Aim:
Scan the material that follows. Copy every line containing the word "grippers".

Records provided:
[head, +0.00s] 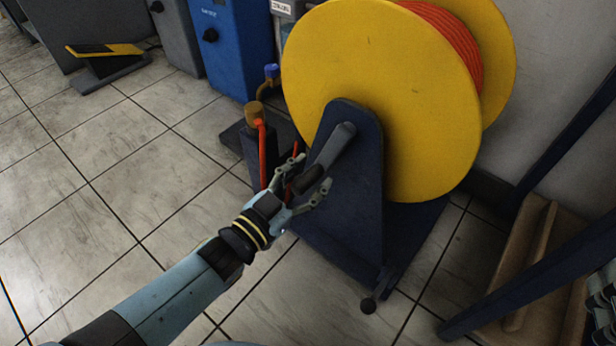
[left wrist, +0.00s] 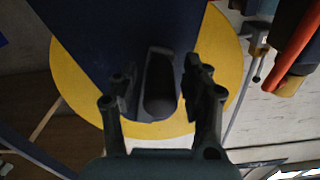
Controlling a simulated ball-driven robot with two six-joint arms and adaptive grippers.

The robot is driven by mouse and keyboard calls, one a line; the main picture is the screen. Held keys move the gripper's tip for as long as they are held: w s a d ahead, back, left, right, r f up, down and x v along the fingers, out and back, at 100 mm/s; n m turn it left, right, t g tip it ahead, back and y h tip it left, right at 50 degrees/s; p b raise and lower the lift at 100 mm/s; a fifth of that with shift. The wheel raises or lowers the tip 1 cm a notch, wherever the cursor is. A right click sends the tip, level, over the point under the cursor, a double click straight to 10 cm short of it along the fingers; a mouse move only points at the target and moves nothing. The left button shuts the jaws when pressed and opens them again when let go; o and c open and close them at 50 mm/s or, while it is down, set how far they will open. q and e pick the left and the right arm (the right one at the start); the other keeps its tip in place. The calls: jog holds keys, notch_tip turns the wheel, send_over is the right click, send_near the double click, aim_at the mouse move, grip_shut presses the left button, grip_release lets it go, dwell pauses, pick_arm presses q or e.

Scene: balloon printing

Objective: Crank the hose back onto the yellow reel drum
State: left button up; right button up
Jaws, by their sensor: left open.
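The yellow reel drum (head: 370,90) stands upright on a dark blue stand (head: 350,220) in the head view. Orange hose (head: 455,42) is wound between its yellow discs. The crank has a dark grey arm (head: 338,145) on the stand's near side, with a dark grip at its lower end. My left gripper (head: 311,172) is open at this grip, one finger on each side. In the left wrist view the dark grip (left wrist: 160,88) sits between the open fingers; contact is not clear. Part of what looks like my right gripper (head: 604,305) shows at the right edge, mostly cut off.
An orange hose run (head: 262,150) with a brass-coloured fitting (head: 254,112) stands left of the reel. Blue (head: 232,45) and grey cabinets stand behind. A yellow-and-black pedal (head: 105,50) lies at the far left. A brown tray (head: 530,265) and dark bars are at the right. Tiled floor at left is clear.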

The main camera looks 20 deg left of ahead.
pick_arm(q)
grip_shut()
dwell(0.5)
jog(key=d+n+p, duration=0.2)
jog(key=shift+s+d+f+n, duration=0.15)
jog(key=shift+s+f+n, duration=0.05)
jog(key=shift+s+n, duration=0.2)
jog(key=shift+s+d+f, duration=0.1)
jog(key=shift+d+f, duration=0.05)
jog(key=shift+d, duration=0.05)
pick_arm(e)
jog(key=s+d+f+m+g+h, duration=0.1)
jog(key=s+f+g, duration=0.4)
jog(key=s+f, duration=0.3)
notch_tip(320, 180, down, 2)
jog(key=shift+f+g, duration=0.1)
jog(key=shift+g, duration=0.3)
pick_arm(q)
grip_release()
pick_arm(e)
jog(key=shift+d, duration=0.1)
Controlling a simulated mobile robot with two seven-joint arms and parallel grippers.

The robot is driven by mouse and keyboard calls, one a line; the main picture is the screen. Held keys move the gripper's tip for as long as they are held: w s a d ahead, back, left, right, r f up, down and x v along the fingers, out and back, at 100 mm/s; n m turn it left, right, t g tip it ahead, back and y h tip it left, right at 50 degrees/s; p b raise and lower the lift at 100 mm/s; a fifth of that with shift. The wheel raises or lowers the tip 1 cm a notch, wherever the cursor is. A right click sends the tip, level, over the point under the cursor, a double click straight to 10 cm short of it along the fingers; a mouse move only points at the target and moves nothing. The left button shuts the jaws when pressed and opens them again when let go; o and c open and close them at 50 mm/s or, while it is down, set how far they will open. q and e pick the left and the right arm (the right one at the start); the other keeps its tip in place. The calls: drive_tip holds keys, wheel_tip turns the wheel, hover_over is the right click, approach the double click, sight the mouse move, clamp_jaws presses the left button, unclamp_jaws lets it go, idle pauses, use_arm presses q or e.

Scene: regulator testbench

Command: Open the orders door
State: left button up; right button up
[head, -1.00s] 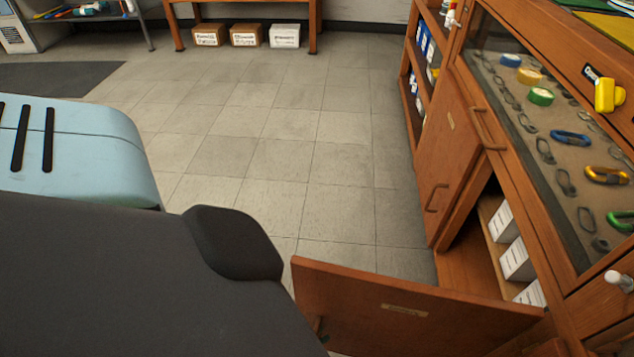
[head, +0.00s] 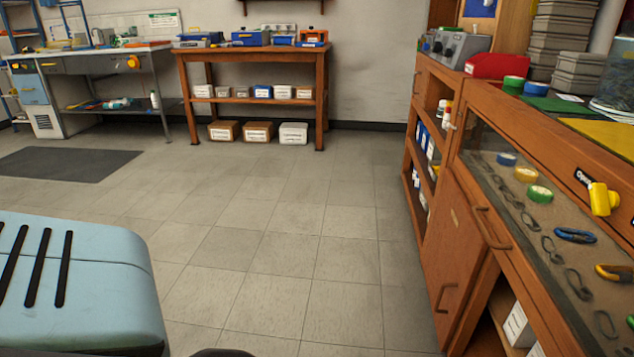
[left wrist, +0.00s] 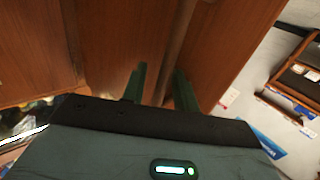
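My left gripper (left wrist: 160,85) shows only in the left wrist view. Its two green fingers stand apart, with a long brown bar or edge (left wrist: 183,40) running between them; contact is unclear. Brown wooden panels (left wrist: 120,40) lie on both sides, with a hinge-like strip on the left. I cannot read any label as the orders door. My right gripper is out of view.
A glass-topped display case (head: 540,215) with tape rolls and carabiners is at the right. A light blue rounded unit (head: 80,285) is at the left. A wooden bench (head: 255,75) stands at the back. The tiled floor (head: 290,220) between is clear.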

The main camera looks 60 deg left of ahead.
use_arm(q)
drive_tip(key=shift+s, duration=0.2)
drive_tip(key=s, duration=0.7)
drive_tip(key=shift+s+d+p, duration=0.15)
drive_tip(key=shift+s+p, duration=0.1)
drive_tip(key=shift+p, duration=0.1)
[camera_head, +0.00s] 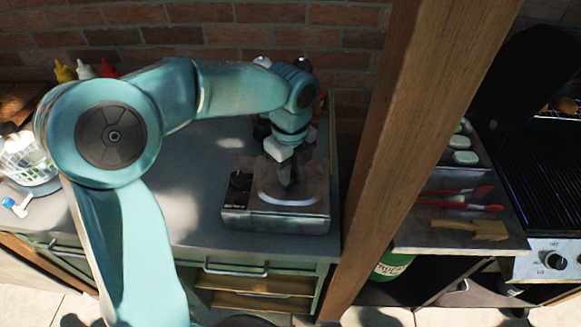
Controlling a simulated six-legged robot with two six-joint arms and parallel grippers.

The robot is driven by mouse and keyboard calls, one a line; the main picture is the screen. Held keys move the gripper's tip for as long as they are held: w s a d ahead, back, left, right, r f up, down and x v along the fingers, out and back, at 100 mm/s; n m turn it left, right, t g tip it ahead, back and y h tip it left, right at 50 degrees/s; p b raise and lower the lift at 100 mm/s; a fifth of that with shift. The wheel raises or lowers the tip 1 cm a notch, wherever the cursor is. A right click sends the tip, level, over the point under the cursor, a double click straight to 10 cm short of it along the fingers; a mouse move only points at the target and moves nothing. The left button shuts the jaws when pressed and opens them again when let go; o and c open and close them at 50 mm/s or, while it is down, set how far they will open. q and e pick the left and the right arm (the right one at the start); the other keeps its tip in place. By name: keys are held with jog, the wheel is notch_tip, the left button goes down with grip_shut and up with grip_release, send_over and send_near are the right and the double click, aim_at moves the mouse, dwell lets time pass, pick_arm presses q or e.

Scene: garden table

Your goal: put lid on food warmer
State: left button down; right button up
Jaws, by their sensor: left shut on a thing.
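The food warmer (285,222) is a grey metal box on the grey counter, with dark controls on its left side. My left gripper (287,182) points down over the middle of its top. It is shut on the lid (312,183), a grey metal piece over the warmer's opening. A pale curved edge shows at the front of the top. I cannot tell whether the lid is fully seated or slightly raised. The gripper hides the lid's grasped part. My right gripper is not in view.
A wooden post (405,140) stands close to the warmer's right. Beyond it are a shelf with red tongs (460,206), a brush (470,229) and a grill (545,150). Sauce bottles (85,71) and a white basket (25,160) are at left. Counter left of the warmer is clear.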

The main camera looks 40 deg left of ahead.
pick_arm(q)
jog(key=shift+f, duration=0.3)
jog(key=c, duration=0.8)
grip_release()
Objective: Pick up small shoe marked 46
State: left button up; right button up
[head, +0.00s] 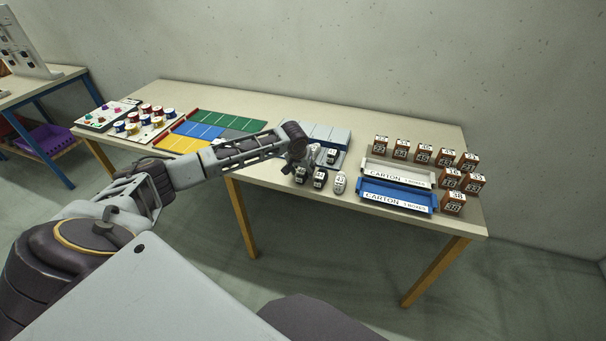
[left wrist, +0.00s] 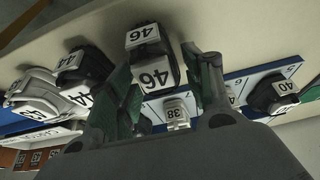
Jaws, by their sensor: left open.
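The small shoe marked 46 is black with white number labels and shows in the left wrist view (left wrist: 150,62). In the head view it appears to be the dark shoe (head: 300,176) at the table's front edge, just below my left gripper (head: 296,160). In the left wrist view my left gripper (left wrist: 165,85) is open. Its green-lined fingers stand on either side of the 46 shoe, with gaps visible. I cannot tell how far the shoe reaches between them. My right gripper is not in view.
A black shoe marked 44 (left wrist: 88,70) and a white shoe (left wrist: 38,100) stand close beside it. A white shoe marked 38 (left wrist: 177,112) and a black one marked 40 (left wrist: 272,95) are at the blue numbered rack (head: 325,133). Carton trays (head: 397,196) lie right.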

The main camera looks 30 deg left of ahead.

Exercise answer:
Controlling a simulated ball-driven robot with two six-joint arms and adaptive grippers.
Controlling a simulated mobile robot with two seven-joint arms and parallel grippers.
Controlling a simulated six-legged robot with two six-joint arms and parallel grippers.

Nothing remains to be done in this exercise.